Die Arbeitsdefinition der IHRA

Die Externer Link: „Arbeitsdefinition von Antisemitismus“ wurde ursprünglich von der Vorgängerorganisation der Europäischen Grundrechteagentur (Fundamental Rights Agency, FRA) 2004 entworfen, um einen europaweiten Standard für das Monitoring von Antisemitismus zu begründen. Sie fand aber erst ab 2016 große Beachtung. Denn da nahm das Plenum der „International Holocaust Remembrance Alliance“ (IHRA) diese Definition an. Sie wird seitdem IHRA-Definition oder -Arbeitsdefinition genannt. Gegründet im Jahr 1998, ist die IHRA ein Zusammenschluss von inzwischen 35 Staaten, neben fast allen europäischen Staaten sind auch Argentinien, Australien, Kanada, die USA und Israel Mitglieder. Mit der Annahme der „Arbeitsdefinition von Antisemitismus“ gab sich IHRA eine Arbeitsgrundlage für ihre internationalen Anstrengungen gegen Antisemitismus.
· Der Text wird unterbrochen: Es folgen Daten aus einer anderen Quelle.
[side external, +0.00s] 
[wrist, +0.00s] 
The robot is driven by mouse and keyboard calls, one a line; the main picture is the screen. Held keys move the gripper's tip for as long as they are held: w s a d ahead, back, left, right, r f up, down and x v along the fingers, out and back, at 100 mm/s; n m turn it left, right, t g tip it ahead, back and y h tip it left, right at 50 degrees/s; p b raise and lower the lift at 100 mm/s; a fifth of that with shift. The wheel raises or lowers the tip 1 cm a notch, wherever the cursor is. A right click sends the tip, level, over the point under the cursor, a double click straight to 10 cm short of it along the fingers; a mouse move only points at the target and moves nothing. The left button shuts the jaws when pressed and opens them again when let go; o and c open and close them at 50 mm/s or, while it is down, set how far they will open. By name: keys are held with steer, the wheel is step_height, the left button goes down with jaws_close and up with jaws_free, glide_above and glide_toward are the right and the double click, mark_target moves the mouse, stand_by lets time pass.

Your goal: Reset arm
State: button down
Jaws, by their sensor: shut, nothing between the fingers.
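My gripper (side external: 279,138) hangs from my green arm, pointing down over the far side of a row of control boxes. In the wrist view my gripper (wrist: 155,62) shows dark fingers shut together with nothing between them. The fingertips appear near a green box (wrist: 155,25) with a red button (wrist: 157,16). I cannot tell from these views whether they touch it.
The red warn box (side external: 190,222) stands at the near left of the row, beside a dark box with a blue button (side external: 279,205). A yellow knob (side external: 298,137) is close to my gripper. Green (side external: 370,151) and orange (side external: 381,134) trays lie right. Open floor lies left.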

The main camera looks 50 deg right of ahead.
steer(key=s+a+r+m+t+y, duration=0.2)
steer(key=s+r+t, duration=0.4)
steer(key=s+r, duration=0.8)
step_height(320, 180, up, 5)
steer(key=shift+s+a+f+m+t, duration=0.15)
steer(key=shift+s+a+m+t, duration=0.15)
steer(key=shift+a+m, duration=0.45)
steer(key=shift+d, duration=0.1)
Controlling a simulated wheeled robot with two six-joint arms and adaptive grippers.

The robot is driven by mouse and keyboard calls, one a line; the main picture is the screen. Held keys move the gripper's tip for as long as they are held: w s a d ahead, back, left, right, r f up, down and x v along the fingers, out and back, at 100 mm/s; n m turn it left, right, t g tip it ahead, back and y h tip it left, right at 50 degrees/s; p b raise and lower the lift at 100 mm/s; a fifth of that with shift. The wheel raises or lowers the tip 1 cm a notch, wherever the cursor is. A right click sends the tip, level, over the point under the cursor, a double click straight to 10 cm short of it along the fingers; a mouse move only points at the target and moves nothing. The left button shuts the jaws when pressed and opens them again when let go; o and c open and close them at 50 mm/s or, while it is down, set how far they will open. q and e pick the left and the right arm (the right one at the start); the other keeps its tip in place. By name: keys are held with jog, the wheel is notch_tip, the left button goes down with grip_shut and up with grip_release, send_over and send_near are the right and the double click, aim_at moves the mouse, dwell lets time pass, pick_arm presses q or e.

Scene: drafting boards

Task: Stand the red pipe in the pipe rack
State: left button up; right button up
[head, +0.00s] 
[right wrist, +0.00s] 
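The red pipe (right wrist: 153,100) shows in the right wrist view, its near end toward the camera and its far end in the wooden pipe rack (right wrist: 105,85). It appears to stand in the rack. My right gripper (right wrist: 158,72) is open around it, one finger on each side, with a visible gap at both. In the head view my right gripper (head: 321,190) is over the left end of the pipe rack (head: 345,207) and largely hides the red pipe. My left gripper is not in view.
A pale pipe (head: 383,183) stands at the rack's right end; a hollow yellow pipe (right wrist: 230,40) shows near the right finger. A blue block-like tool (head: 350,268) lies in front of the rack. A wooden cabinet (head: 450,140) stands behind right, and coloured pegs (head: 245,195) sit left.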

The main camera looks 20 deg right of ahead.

Der Beschlusstext lautet:

Zitat

Antisemitismus ist eine bestimmte Wahrnehmung von Jüdinnen und Juden, die sich als Hass gegenüber Jüdinnen und Juden ausdrücken kann. Der Antisemitismus richtet sich in Wort oder Tat gegen jüdische oder nichtjüdische Einzelpersonen und/oder deren Eigentum sowie gegen jüdische Gemeindeinstitutionen oder religiöse Einrichtungen.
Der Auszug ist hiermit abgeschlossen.